9.4 Ledger-based design (especially for money)

For transfers, a ledger is ideal:

  • append-only, auditable
  • balance derived or updated consistently
  • makes recovery and debugging easier

10) Testing Strategy (Don’t Skip This)

10.1 Unit tests

  • state machine transitions
  • idempotency logic

10.2 Integration tests

Simulate failures:

  • credit service down after debit
  • duplicate events
  • out-of-order delivery
  • slow consumers

10.3 Chaos / resilience tests

  • kill orchestrator mid-saga
  • kill shard consumer mid-transaction
  • inject network failures

Goal:

  • saga still converges to a valid outcome

11) “Rules of Thumb” Cheat Sheet

  • Prefer a saga when you need cross-service or cross-shard workflows.
  • If you can show “PENDING” to users, you’re already 80% saga-compatible.
  • Make every step idempotent.
  • Use outbox/inbox patterns to avoid lost events and double-processing.
  • Track saga state explicitly (state machine).
  • Build observability early (trace IDs everywhere).
  • Accept that compensation is domain logic, not a perfect rollback.

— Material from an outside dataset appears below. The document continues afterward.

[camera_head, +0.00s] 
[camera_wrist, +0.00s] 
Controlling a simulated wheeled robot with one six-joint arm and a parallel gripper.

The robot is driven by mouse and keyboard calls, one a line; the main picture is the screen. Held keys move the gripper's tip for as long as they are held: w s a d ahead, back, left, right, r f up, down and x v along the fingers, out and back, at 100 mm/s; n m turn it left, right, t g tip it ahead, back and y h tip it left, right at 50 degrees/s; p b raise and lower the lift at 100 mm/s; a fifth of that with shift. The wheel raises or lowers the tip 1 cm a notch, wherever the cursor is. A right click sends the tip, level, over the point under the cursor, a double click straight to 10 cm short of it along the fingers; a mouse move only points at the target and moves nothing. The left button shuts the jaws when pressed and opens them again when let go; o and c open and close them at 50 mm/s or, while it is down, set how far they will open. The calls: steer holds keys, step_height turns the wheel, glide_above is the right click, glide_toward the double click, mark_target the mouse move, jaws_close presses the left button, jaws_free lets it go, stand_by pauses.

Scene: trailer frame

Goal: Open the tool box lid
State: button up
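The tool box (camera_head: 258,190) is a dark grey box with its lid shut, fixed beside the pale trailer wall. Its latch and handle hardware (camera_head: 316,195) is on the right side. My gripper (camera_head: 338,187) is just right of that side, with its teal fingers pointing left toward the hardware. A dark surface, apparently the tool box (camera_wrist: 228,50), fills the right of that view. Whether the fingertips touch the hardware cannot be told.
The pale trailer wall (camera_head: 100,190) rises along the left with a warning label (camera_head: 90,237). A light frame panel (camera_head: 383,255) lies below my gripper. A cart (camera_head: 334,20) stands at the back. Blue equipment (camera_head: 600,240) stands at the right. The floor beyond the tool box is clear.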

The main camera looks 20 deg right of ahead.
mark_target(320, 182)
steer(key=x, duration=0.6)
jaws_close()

12) Minimal Reference Architecture (Cross-Shard Transfer)

Components

  • Transfer Orchestrator (or event choreography)
  • Shard A “Account Service”
  • Shard B “Account Service”
  • Message bus (Kafka/NATS/Rabbit/etc.)
  • Outbox publisher on each DB
  • Optional reconciliation worker

Data

  • Transfers table (or saga log)
  • Ledger entries per shard
  • Outbox tables per DB

Properties

  • No global locks
  • No 2PC
  • Safe retries
  • Eventual correctness

13) Final Perspective

Sagas don’t give you global ACID. They give you something more valuable in distributed systems:

> A controlled, observable, recoverable path through failure.

For cross-shard “transactions” (like user-to-user transfers), the Saga pattern is one of the most practical ways to stay correct without sacrificing availability or building a fragile distributed locking system.

The key is to treat “pending” as a first-class state and build your system so retries and compensation are normal, not exceptional.